Palan represents what we think of third world countries as dirty, treacherous and its inhabitants range from pitiful to unscrupulous. What was originally a simple plan become relatively complicated rather quickly upon Cole and Molly’s arrival there. They find a planet that is reminiscent of the slums of Earth. However, the cleansing rain each month, wipes away all the filth, stagnation and troubles of each of it’s inhabitants. Unfortunately, this doesn’t negate that there are those who are destitute. It also does not bode well that a small but powerful portion of the population are pirates. We are introduced to Walter, a Palan who helps Cole and Molly escape the Palan prison system after they are set up as criminals who don’t get a trial but a definitive death sentence. Walter’s zeal for organization and video games border on OCD and is helpful at the same time. However, his true gift is that his species is able to sniff out lies of “foreigners”. I’m sure the Native Americans or any country that becomes subjugated or compromised by the treachery of another country would have loved to have this sixth sense.
After the daring escape of the newly formed trio we are taken to another world, Glemot, by chance. The intended target of an abandoned Naval way station is within their grasp until they crash on Glemot. Glemot is the picture of beauty with it’s verdant greenery. The people of Glemot made me picture grizzly bears walking on hind legs, yet extremely intelligent. They are able to learn, take technology they have not seen before and improve upon it tenfold. However, despite the feeling of being at peace, there are disturbing undertones in their culture that echoed Nazis in that they were seeking to control technology, population and the elements of the population that are allowed to survive. Each of their inhabitants are named after famous scientist and thinkers. We are introduced to their newest crew member, Edison. Edison is equipped to handle all the crews mechanical and technological needs. However, even with the beauty that surrounds it, there is also a raging civil war that is brought to an abrupt halt to the knowledge of Edison with the unsuspecting three member crew that increases by one at this point.
With the expansion of the crew, new conundrums present itself. Molly and her merry band of misfits are still on the run and do not know who to trust, while they strongly distrust the authorities. At the behest of Cole, they set out to arm the Parsona with some defense mechanisms and a few offensive countermeasures. This brings us to the “worlds” of Darrin I and II. Each have been reduced to rubble because of their lovely arms trade system created a very brief but destructive war. After escaping the debris of what is left of Darrin I, we find that the arms traders act like ambulance chasing personal injury attorney’s. At the start of the scene, I was mortified and thinking, “man, what fresh hell is this” and then found myself laughing when you realize that they were being pursued to be wooed by the arms dealers. Again more treachery ensues that leads us to the ultimate betrayal at the end of the story, but pushes us on to the sequel.
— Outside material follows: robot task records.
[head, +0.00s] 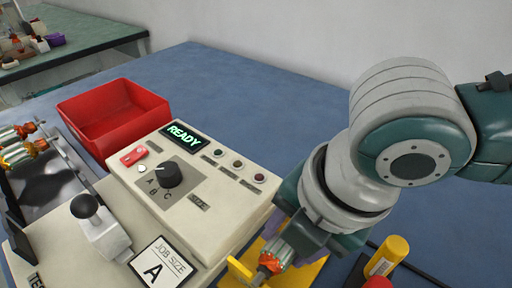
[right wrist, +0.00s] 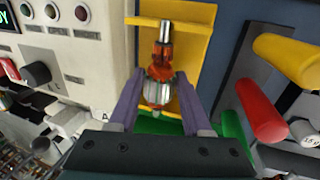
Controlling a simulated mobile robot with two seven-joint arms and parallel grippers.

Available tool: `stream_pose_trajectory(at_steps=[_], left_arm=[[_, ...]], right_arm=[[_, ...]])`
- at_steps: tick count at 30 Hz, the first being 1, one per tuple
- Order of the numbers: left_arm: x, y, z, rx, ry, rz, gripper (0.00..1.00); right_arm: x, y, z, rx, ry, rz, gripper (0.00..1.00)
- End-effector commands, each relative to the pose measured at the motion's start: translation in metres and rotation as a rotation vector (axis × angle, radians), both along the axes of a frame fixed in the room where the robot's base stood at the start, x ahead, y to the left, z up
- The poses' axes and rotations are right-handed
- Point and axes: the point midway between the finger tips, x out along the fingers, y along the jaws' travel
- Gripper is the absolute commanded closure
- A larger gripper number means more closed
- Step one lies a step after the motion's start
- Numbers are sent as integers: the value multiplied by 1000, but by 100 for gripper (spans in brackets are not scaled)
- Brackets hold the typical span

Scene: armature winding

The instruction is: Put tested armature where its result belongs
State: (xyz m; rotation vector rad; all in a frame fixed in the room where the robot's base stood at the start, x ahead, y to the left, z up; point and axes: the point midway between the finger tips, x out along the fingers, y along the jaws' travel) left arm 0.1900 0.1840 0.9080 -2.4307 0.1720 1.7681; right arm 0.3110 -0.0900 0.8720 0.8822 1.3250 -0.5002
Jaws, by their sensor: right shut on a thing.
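My right gripper (head: 290,245) is shut on an armature with a steel shaft, orange-copper windings and a silver core. The armature (right wrist: 160,82) stands shaft-up between the purple fingers (right wrist: 160,112) in the right wrist view, in front of a yellow holder (right wrist: 195,30). I cannot tell whether it touches the holder. The tester (head: 215,185) shows READY on its display (head: 184,135); its round lamps look unlit. A red bin (head: 150,103) stands open behind the tester, its inside looking empty where visible. My left gripper is out of view.
Several other armatures (head: 15,152) lie at the left. A card (head: 160,268) reads JOB SIZE A, beside a black-knobbed lever (head: 85,206). Yellow (right wrist: 285,60), red (right wrist: 260,110) and green (right wrist: 231,130) handles stand close right of the gripper. The blue table behind the tester is clear.

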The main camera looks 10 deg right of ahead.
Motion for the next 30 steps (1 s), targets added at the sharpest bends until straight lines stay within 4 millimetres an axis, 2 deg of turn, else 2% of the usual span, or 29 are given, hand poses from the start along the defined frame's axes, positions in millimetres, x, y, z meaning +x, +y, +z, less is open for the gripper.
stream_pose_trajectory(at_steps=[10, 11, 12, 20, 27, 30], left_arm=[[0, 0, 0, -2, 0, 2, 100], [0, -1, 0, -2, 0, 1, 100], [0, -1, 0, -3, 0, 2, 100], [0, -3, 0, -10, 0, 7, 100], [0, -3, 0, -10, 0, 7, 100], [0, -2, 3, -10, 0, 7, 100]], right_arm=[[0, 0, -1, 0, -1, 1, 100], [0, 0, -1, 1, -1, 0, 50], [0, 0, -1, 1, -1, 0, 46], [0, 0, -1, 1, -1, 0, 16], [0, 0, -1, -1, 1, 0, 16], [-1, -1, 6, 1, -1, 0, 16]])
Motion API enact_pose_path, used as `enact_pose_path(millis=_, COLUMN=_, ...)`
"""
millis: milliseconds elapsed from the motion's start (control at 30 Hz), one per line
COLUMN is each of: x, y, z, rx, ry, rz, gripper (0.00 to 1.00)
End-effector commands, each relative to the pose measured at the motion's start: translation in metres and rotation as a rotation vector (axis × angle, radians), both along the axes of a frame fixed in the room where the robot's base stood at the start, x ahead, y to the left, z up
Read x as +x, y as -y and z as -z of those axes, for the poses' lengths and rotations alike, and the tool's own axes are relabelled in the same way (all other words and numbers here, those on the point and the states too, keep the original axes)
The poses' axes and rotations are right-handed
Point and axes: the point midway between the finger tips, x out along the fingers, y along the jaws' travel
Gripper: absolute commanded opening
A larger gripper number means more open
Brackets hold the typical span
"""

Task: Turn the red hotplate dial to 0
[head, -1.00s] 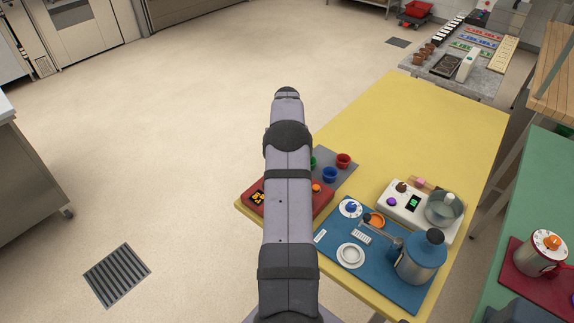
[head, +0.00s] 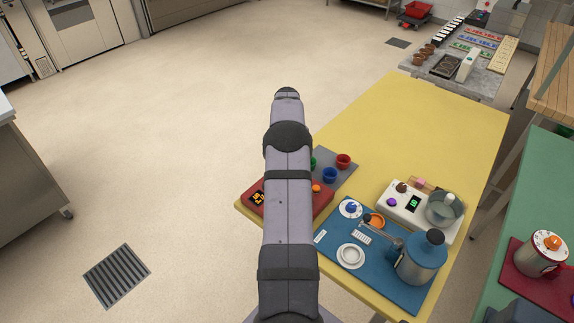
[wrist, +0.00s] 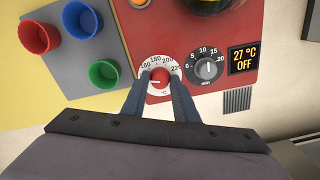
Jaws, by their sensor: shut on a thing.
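The red hotplate (head: 320,207) is partly hidden by my arm in the head view. In the wrist view its red panel (wrist: 130,42) carries a red knob (wrist: 160,77) on a white scale ring with 160, 180, 200 and 220 legible. My gripper (wrist: 160,80) is shut on this knob, one finger on each side. The fingers hide part of the ring, and I cannot clearly read the knob's pointer. A dark dial (wrist: 207,69) marked 5 to 20 sits just right of it. The display (wrist: 243,60) reads 27 °C OFF.
Red (wrist: 39,36), blue (wrist: 80,19) and green cups (wrist: 103,73) stand on a grey mat left of the panel. In the head view a blue tray (head: 329,246) with a metal canister (head: 419,260) and a white device (head: 390,209) lie to the right. The yellow table's far part is clear.

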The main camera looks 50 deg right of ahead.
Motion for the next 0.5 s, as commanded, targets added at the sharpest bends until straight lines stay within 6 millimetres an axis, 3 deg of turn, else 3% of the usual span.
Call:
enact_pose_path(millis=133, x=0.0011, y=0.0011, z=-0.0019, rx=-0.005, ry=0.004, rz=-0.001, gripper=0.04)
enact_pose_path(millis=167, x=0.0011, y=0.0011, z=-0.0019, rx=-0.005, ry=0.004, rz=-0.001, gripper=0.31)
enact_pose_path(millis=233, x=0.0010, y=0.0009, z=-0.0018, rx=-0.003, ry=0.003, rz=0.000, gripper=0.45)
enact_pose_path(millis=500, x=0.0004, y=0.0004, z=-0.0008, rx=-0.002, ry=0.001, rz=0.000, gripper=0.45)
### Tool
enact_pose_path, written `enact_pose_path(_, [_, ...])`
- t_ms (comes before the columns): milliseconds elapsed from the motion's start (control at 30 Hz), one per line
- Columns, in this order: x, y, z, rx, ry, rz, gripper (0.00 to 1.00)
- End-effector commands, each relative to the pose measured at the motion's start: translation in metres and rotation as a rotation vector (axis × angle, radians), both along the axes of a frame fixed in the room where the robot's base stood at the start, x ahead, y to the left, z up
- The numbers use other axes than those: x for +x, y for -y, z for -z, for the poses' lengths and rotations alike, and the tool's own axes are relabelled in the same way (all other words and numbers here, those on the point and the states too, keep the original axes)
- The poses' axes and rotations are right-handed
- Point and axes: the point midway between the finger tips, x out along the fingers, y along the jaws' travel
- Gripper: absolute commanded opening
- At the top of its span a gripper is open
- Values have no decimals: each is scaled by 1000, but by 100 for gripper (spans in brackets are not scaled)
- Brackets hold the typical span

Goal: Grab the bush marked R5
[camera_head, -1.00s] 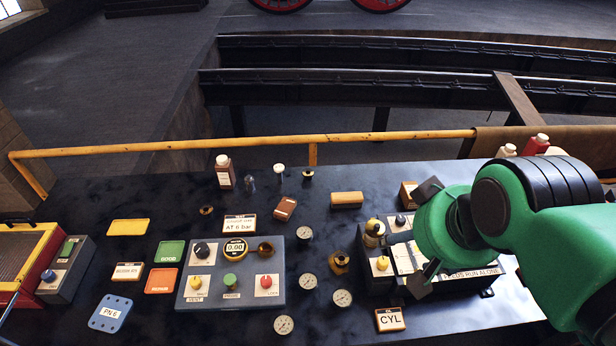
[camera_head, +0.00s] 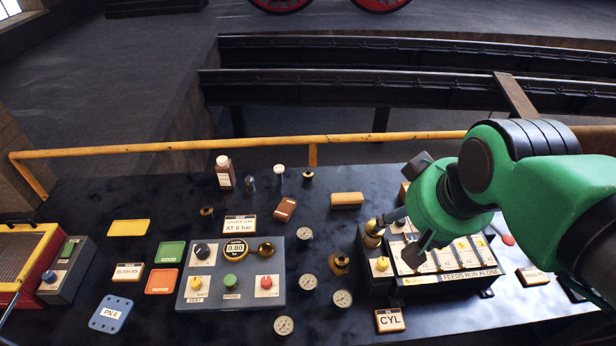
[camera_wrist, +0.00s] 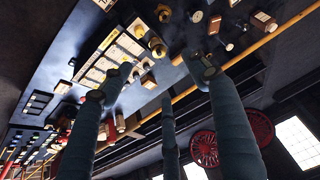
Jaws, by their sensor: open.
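A small card (camera_head: 129,272) at the left of the bench carries lettering that seems to read BUSH R5. Small brass ring-like pieces stand on the bench: one (camera_head: 339,262) left of the feeds box and one (camera_head: 207,211) behind the gauge panel. I cannot read R5 on either. My gripper (camera_head: 394,220) is open, its fingers spread and pointing left above the feeds box, close to a brass fitting (camera_head: 374,232). In the wrist view my gripper's fingers (camera_wrist: 158,78) are apart with nothing between them.
The feeds box (camera_head: 440,278) lies under my gripper. A gauge panel (camera_head: 230,293) with coloured knobs sits mid-bench. Loose dials, a CYL card (camera_head: 390,320) and bottles (camera_head: 225,172) stand around. A yellow rail (camera_head: 250,144) runs along the back.

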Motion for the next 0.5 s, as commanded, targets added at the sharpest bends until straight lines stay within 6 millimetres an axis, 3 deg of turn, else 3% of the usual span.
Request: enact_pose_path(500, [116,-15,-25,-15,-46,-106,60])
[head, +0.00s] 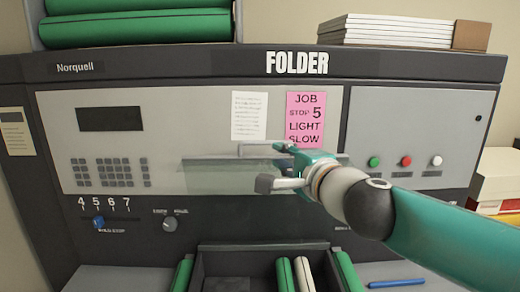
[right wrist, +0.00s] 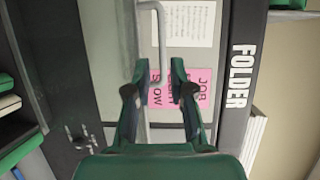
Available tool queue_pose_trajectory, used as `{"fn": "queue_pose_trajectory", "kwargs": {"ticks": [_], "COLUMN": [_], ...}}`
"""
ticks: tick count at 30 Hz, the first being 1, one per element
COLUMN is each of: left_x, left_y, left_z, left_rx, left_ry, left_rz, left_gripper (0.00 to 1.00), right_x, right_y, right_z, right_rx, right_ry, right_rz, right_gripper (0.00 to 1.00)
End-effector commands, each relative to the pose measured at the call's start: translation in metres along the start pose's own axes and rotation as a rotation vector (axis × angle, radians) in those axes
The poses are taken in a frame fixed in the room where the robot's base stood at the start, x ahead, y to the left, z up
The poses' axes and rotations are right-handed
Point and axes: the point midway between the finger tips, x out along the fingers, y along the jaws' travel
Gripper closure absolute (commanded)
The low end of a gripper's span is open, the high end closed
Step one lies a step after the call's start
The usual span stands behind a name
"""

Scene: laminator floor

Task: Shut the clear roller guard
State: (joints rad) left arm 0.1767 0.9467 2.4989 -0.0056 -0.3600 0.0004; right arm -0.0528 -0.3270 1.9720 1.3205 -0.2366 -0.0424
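The clear roller guard (head: 222,178) is a see-through greenish panel across the middle of the folder's grey front, below the paper notes. It seems to stand out from the front, but its exact tilt is hard to tell. Its pale bar handle (head: 254,146) is along the upper edge and also shows in the right wrist view (right wrist: 161,32). My right gripper (head: 269,166) is open and empty in front of the guard, close to the handle's right end. In the right wrist view its fingertips (right wrist: 158,72) are apart, with the handle just beyond them. My left gripper is out of view.
The folder has a keypad (head: 110,173), a blue slider (head: 98,222), a knob (head: 170,224) and coloured buttons (head: 405,161). A pink job card (head: 305,112) is behind my gripper. Green rollers (head: 287,274) lie in a tray below. A blue rod (head: 396,283) lies at lower right.

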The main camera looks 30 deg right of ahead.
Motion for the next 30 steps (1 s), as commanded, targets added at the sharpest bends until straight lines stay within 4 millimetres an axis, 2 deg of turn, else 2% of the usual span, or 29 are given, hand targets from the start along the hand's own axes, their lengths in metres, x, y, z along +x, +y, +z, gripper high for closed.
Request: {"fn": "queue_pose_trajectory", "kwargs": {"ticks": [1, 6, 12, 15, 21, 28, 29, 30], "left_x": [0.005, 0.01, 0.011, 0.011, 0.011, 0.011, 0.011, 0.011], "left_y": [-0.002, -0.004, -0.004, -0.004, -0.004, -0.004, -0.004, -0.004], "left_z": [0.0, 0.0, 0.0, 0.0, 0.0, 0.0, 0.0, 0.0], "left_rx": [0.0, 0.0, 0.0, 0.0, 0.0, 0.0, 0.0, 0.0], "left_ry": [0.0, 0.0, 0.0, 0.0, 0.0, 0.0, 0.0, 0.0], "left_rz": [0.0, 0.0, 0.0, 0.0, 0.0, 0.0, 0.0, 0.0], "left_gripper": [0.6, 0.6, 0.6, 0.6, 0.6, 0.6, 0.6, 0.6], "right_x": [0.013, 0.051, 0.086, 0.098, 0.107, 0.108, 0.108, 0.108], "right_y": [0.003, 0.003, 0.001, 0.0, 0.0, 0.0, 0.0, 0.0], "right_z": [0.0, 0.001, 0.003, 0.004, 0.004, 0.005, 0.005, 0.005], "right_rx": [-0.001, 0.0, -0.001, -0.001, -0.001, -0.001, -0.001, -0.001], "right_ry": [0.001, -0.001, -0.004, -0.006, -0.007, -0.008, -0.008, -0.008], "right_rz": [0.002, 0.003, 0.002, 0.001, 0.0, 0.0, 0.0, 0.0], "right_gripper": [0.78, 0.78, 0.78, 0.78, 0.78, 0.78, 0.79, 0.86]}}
I enjoyed that Howey didn’t make any one character an absolute in either a positive or a negative trait. While I found Walter to be shifty, I trusted his sense of people and vigor for which he performed his new duties. I enjoyed that Edison was so cerebral, appeared to be a gentle giant, but when the needs arises, he was who you wanted in your corner. We are also introduced to Anlyn, who is a Drenard, the species of beings that have been at war with humans since most of Cole and Molly’s life. While we are taught to fear them at the beginning of the book, Anlyn has been subjugated and is a very talented pilot who is a slave of one of the arm’s traders. While she is extremely talented, she so abused, that she is in more need of protection than to be feared. Cole is a steadfast friend, who is strong in his convictions even when you want to punch him for the error of his ways at times. Finally, Molly. As I stated to begin with, she is a great female lead in this book. Her moments of angst are out of moral convictions for causing the destruction of a planet or deaths of people she would rather not have harmed. However, when push comes to shove, she acts. I can genuinely say, even characters that I don’t particularly care for are crafted in just a way to make you empathize with them just enough to push you onward in the story.
I’m looking forward to the remaining installments of this series, especially after I finish our October selection.
Esbe read the Kindle version of this book.